[Begin Records for processing]

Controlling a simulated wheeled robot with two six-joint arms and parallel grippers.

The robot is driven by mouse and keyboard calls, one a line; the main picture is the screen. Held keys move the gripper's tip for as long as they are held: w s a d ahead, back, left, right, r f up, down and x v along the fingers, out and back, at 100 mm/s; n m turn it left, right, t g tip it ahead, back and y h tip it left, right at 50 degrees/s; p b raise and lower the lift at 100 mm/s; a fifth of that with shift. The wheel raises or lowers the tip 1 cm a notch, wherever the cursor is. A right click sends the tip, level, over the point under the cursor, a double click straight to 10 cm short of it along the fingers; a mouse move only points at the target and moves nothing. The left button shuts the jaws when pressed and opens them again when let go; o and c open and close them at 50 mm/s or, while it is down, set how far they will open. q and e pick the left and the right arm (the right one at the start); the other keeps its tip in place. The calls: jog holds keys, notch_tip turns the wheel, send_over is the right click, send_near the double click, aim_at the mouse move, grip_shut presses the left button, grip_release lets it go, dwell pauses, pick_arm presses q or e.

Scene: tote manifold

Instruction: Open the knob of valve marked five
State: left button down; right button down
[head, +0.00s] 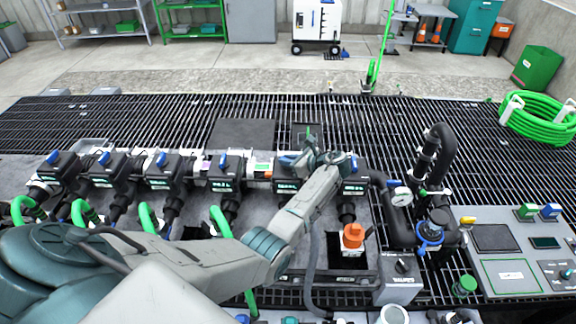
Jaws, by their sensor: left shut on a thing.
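A row of dark valves with blue knobs runs along the manifold. Their green-lit labels are too small to read. The fifth valve from the left (287,186) is partly hidden by my left arm. My left gripper (305,161) is over this valve and shut on its blue knob (285,159); the fingers and part of the knob are hard to make out. To its left is the fourth valve (228,172), and to its right is the sixth valve (354,185), each with its own blue knob. My right gripper is not in view.
Right of the valves stand a pressure gauge (401,196) and a thick black pipe loop (440,150). An orange-topped fitting (353,238) sits in front of the sixth valve. A control panel (505,255) is at the right. Black floor grating (170,115) behind the valves is mostly clear.

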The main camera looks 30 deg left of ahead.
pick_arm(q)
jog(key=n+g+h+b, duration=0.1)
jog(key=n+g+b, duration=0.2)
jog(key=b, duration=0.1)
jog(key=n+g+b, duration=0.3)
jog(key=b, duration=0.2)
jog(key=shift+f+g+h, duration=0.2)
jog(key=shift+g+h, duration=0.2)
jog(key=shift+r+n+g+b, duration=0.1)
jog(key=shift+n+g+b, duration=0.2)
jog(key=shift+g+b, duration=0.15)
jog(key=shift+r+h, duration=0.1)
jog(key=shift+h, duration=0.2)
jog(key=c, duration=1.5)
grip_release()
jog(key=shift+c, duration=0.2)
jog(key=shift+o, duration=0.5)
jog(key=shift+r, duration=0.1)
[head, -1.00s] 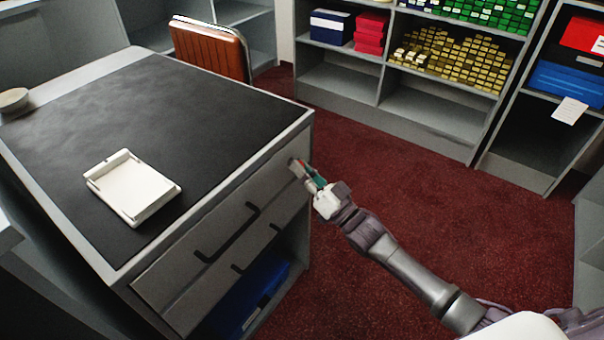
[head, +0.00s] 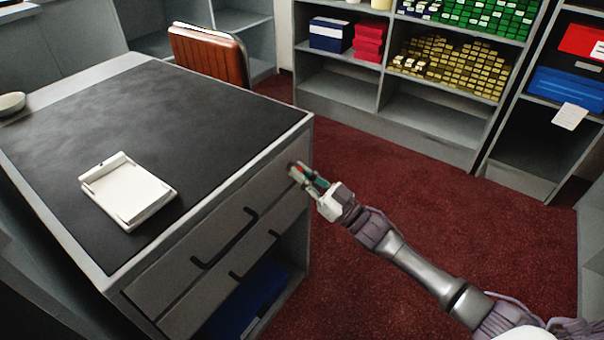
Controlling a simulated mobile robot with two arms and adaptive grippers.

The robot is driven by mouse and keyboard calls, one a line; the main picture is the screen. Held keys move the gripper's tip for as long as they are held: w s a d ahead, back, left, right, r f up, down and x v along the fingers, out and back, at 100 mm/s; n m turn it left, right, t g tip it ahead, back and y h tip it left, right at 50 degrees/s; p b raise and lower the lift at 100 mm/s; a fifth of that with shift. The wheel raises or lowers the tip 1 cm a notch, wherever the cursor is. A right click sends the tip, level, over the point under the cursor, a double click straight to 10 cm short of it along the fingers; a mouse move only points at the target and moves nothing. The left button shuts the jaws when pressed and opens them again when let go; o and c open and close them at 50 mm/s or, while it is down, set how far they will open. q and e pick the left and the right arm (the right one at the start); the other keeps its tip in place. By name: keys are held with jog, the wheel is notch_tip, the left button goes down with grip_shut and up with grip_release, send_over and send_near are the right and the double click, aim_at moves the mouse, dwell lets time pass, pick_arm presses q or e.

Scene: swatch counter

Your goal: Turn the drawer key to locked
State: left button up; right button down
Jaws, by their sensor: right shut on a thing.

[End Records for processing]

Problem to work on: Set out every line from the material that contains the string "grippers".

Full answer:
Controlling a simulated wheeled robot with two six-joint arms and parallel grippers.
Controlling a simulated mobile robot with two arms and adaptive grippers.

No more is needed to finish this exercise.